ZPC Podcast: Chapter 1

So here we are, at the time I write this we have “dropped” (made public) 10 individual podcast sessions. These have come from a wide variety of perspectives and a span of preferences. Don’t be fooled though, while we have dropped these ten, we have almost ten more “in the can” (recorded and nearing their release dates). I’d like to comment a bit about some of the commonalities and a few of the differences.

First some statistics:

  • 10 individual episode topics
  • 9 separate speakers
  • over 800 downloads
  • approximately 1450 belly laughs at my own fumbling and stumbling about as I learn the ins and outs of this process
  • 8 talks on mathematical learning
  • 1 talk on behavioral development
  • 1 talk on the role of puzzles and puzzling
  • 1 talk on how the unexpected can be used to spur on scientific thought
  • 1 sincere “THANK YOU” to Chris Bennett, our Editor/Producer for his consistent patience and gentle reminders.
  • 1 very important connection between all the talks so far…Let me discuss this a bit more.

From the very beginning the podcast has been focused on issues related to how children learn math and science. Our goals were purposefully vague, but also within a narrow band of ideas. What has emerged as a common thread though is that, when you get knowledgeable people in a space and ask them to talk about the things they are passionate about, the time flies by. Passion is far and away, the single strongest tie of all these talks.
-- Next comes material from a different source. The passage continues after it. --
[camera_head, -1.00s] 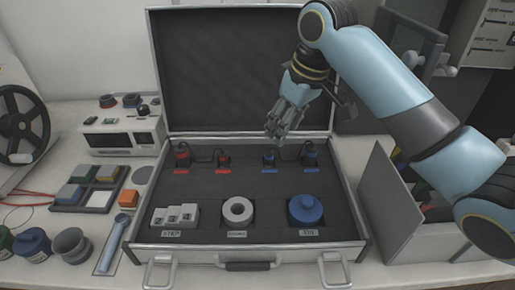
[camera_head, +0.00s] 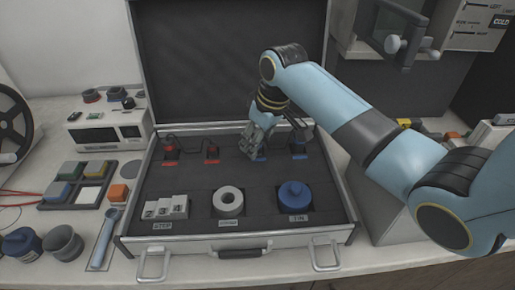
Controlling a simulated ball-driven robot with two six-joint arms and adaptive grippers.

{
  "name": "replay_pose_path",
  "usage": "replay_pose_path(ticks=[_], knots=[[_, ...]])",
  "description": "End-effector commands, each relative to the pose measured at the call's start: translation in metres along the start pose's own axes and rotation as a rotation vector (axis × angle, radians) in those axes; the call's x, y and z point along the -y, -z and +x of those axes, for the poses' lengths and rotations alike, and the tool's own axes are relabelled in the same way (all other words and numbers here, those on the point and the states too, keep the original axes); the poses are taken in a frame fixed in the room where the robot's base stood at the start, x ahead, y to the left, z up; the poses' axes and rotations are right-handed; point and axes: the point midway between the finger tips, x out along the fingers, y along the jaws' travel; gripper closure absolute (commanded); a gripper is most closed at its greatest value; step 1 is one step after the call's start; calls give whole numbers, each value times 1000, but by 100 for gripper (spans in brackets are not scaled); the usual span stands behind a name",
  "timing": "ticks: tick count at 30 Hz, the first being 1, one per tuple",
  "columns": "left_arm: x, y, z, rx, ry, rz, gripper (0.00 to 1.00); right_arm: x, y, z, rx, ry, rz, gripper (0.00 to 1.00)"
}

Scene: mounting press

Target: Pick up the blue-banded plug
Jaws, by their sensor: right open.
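The open case (camera_head: 130,238) holds two small dark plugs with blue bands in its back row, joined by a dark cable. The right one (camera_head: 298,148) stands in plain view above a blue label. The left one is mostly hidden behind my right gripper (camera_head: 252,153); its blue label (camera_head: 260,159) shows just below. My right gripper is open, pointing down over the left blue plug's place. I cannot tell whether its fingers touch or surround that plug. My left gripper is not in view.
Two red-banded plugs (camera_head: 211,152) stand left of my gripper. Numbered grey blocks (camera_head: 166,207), a white ring (camera_head: 228,201) and a blue knobbed disc (camera_head: 294,196) sit in the case's front. The raised lid (camera_head: 220,60) stands close behind.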

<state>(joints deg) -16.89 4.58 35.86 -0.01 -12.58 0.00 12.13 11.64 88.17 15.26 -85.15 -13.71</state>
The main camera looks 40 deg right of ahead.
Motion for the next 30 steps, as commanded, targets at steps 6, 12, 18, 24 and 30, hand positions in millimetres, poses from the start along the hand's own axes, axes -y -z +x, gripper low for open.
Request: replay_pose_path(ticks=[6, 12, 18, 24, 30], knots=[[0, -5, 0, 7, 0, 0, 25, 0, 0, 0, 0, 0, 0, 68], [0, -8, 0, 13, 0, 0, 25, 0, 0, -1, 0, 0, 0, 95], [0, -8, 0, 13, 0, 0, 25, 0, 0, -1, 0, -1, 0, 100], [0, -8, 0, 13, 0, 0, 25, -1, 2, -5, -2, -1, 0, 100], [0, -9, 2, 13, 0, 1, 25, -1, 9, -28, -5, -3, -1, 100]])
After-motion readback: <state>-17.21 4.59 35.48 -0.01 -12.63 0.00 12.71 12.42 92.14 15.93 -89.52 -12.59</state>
When we named the podcast “ZPC” it was an homage of sorts to one of the researchers that has been at the core of our research here at The Center (Dr. Les Steffe). He coined the phrase “Zone of Potential Construction.”  If you are not familiar with this please listen to episode 2 with Dr. Tiffany Friesen, she gives an excellent primer and explanation. All this is nice, but I have come to believe we could re-assign the acronym to ZPC: the Zone of Passionate Communicators. If you don’t believe me, listen to Dr. Andy Norton, or Mike Fenton discuss the ideas they are working on. Both fairly well ooze with excitement, or hear Sunil Singh discuss not only his upcoming book, but how he views mathematics as a joy-filled activity in which he finds great happiness.

Yes, the topics range across a diverse spectra, from epistemology to happiness, from technology to cognitive development and around to puzzling events and puzzling objects. Let me assure you though, each of these talks flowed from the speaker with ease, once I got out of their way and let them pursue their passions about the subject at hand.

Once again, thanks to Passion In Education for supporting these podcasts and our colloquium series.